## START Extracted records
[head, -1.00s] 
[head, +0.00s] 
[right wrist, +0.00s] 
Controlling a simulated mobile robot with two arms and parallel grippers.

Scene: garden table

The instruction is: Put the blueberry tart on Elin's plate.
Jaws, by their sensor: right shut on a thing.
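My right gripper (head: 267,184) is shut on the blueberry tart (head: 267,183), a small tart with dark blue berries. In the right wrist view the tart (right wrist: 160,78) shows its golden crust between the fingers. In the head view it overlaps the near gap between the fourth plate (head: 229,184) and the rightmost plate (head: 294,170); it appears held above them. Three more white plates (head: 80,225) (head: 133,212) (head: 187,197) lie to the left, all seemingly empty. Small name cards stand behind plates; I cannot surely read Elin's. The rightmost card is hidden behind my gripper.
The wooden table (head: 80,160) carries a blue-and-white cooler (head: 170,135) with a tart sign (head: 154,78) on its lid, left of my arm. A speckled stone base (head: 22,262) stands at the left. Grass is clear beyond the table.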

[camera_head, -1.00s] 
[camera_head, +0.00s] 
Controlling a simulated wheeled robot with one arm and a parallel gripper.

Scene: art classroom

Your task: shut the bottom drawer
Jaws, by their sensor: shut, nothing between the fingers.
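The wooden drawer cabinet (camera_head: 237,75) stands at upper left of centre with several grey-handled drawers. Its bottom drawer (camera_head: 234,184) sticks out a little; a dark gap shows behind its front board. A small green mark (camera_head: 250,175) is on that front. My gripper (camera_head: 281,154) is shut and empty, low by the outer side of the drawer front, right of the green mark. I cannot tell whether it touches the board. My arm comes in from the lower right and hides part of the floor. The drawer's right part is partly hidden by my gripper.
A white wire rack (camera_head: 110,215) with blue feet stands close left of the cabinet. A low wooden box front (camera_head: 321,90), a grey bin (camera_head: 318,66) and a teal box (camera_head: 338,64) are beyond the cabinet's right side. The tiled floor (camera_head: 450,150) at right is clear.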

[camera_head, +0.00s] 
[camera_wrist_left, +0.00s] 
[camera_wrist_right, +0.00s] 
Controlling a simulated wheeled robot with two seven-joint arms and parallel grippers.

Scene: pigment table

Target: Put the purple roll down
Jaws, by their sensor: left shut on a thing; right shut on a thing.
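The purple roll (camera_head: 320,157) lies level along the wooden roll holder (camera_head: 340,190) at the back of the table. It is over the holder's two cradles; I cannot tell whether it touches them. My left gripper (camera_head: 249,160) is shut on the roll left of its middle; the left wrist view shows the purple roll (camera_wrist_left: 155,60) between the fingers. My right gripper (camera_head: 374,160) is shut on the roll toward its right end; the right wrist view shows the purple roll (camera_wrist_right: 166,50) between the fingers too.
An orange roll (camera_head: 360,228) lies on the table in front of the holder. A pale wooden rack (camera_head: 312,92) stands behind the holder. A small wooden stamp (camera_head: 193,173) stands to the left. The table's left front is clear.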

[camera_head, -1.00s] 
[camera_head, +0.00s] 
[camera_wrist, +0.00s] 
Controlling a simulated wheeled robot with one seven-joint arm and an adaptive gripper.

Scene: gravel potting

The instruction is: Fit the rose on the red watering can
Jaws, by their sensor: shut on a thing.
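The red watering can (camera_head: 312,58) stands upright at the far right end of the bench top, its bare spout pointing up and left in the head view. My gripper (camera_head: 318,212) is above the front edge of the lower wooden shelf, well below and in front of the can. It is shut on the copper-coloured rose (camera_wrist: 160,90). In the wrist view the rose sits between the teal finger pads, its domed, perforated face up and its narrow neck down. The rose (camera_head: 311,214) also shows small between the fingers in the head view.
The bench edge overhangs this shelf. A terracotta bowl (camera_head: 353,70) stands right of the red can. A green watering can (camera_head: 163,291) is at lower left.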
## END Extracted records
**Challenge**
Pick out each line containing the string "grippers" and copy it.

**Solution for this exercise**
Controlling a simulated mobile robot with two arms and parallel grippers.
Controlling a simulated wheeled robot with two seven-joint arms and parallel grippers.

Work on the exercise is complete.